Favourite episodes, best characters, memorable moments, etc.
549 posts and 140 image replies omitted. Click reply to view.


>prime directive is pure collectivist nonsense that utterly rejects the value and struggle of the individual

lol i'd like to see individual struggle against meteor


>It always bothered me how In The Pale Moonlight was resolved. I know it's considered one of the best DS9 episodes, but it's literally Sisko doing an American-style false flag and justifying it to himself in the end.

On the one hand, it's a really fascinating episode that's fun to argue over. It has some great acting on the part of Brooks. In some respects it kind of seems like a continuation of the episode The Most Toys where Data resolves in the end to shoot his kidnapper, because he reasons that letting him live would just lead to more pain and suffering later on, then he lies about it when the Enterprise intervenes at the last second.

On the other hand, it definitely does seem to fly in the face of the ethos of Star Trek. Sisko's actions might be justified from a utilitarian standpoint, but it seems like by that point ST had pretty firmly settled into the idea that the ends don't justify the means. Yeah, he was successful in bringing the Romulans into the war on the Federation's side, billions of lives would be saved, billions more would be rescued from the tyranny of the Dominion, but it does do damage to the Federation's credibility as being an advanced society beyond that sort of thing, and makes the idea of Section 31 all the more plausible and firmly insinuates that poison worm into ST's utopian apple.

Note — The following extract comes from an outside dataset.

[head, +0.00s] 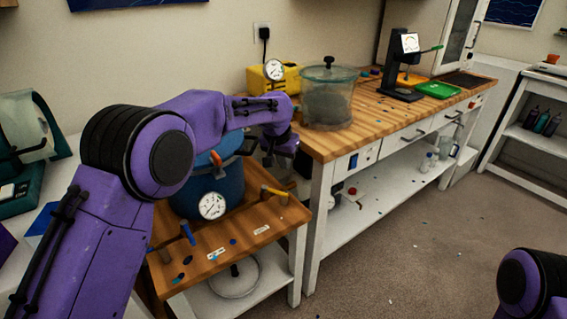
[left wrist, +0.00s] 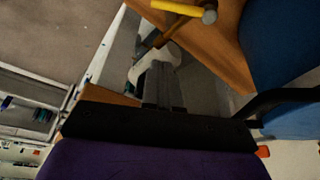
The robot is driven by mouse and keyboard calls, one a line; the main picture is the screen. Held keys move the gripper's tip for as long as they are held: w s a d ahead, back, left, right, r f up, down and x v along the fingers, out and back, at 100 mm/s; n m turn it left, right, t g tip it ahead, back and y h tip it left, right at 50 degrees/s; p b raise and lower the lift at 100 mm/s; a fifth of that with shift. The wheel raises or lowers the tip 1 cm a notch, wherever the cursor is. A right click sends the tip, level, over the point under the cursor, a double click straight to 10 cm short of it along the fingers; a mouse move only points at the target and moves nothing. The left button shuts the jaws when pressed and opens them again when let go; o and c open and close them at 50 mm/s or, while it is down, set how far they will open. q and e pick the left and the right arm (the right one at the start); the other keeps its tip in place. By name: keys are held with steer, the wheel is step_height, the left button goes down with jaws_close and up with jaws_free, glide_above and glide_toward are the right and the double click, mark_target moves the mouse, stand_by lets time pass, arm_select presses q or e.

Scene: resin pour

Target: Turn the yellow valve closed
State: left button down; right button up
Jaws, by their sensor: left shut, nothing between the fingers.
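The yellow valve (head: 274,193) has a bar handle at the right side of the low wooden stand, beside the blue pressure pot (head: 215,190). In the left wrist view the yellow valve (left wrist: 178,8) shows at the top edge, beyond my fingertips and apart from them. My left gripper (left wrist: 163,88) is shut and empty. In the head view my left arm reaches over the pot, and its hand is at the pot's right side, above and behind the valve; its fingers are hard to make out there. My right gripper is out of view; only part of that arm shows at lower right.
The pot has a gauge (head: 212,206) on its front. A blue-handled valve (head: 187,233) stands at the stand's front left. The long workbench (head: 350,140) is close on the right, with a clear chamber (head: 328,98) near its corner. Open floor lies in front.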

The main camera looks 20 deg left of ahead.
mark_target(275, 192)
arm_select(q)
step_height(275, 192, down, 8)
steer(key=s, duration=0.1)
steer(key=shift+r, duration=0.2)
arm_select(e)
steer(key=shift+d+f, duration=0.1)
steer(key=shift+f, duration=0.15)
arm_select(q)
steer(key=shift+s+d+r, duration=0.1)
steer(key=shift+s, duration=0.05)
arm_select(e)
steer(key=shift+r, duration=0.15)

>On the other hand, it definitely does seem to fly in the face of the ethos of Star Trek. Sisko's actions might be justified from a utilitarian standpoint, but it seems like by that point ST had pretty firmly settled into the idea that the ends don't justify the means. Yeah, he was successful in bringing the Romulans into the war on the Federation's side, billions of lives would be saved, billions more would be rescued from the tyranny of the Dominion, but it does do damage to the Federation's credibility as being an advanced society beyond that sort of thing, and makes the idea of Section 31 all the more plausible and firmly insinuates that poison worm into ST's utopian apple.

I think the most intriguing part is that this gives Star Trek a very "materialist" basis. TNG was set in an era of peace, no major power was vastly superior than the other. Then comes DS9, and the imperialist presence of the Dominion threatens the entire existence of the Federation. As a result, the Federation is forced to make hard decisions that may or may not agree with Starfleet's peaceful, diplomatic mantra. It is easy to be a saint in paradise, as Sisko said. It is not too dissimilar to how entrenched the USSR became under the targeted eyes of the entire world during its conception. It even makes more sense when Sloan said Section 31 was conceived during the Federation's earliest beginnings, possibly an era of turmoil and vulnerability when it *needed* such an organization (I've never watched Enterprise so idk how accurate this is.)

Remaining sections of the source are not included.